*STORED DATA*
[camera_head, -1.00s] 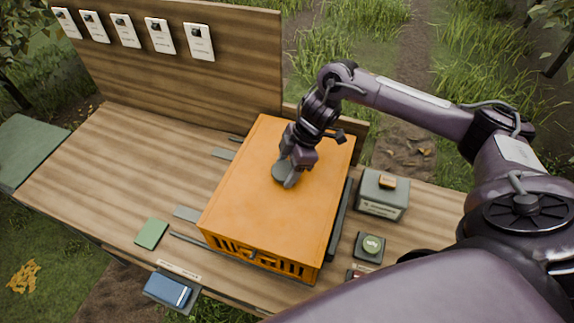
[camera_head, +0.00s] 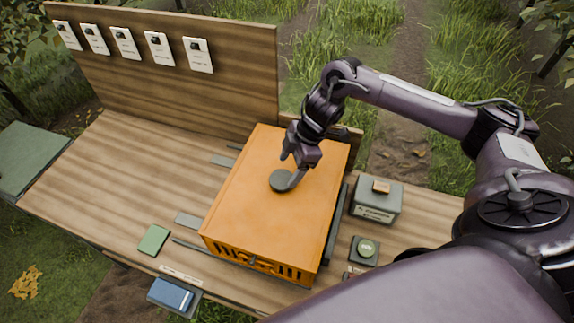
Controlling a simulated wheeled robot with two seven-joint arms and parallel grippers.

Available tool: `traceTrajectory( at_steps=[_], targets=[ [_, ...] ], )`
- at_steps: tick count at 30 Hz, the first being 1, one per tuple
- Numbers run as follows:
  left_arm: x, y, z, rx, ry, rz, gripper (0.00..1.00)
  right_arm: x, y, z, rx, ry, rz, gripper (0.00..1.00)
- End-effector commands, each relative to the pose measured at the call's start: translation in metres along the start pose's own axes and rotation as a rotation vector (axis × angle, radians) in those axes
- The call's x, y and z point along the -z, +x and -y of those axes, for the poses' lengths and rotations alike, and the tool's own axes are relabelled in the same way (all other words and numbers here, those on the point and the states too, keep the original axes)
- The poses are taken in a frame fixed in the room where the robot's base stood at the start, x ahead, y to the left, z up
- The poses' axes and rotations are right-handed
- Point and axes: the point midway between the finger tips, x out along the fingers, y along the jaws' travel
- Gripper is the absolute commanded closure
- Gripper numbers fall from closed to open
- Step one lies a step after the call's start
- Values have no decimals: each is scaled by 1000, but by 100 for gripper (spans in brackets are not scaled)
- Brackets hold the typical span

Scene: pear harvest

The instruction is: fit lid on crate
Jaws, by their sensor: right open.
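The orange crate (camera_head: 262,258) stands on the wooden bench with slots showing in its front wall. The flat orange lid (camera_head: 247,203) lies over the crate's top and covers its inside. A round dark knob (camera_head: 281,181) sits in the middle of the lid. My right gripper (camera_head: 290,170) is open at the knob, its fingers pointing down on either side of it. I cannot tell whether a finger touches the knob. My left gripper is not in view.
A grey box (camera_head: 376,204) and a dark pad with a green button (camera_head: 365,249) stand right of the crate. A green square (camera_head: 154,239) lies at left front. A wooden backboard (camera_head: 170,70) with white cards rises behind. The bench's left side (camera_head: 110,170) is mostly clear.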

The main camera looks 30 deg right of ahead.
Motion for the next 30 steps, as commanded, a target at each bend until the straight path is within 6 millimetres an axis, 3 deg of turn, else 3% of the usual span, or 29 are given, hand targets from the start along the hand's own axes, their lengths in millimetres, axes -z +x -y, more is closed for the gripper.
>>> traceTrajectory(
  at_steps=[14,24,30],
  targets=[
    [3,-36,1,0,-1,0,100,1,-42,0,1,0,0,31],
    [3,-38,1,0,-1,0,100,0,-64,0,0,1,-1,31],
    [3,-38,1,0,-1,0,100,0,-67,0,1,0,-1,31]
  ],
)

*EXERCISE TASK*
Each line from the line with "- Gripper is the absolute commanded closure" to the line with "- Brackets hold the typical span" is to be echoed exactly; both boundary lines are included, and nothing else is to be output.

*FINAL RESULT*
- Gripper is the absolute commanded closure
- Gripper numbers fall from closed to open
- Step one lies a step after the call's start
- Values have no decimals: each is scaled by 1000, but by 100 for gripper (spans in brackets are not scaled)
- Brackets hold the typical span

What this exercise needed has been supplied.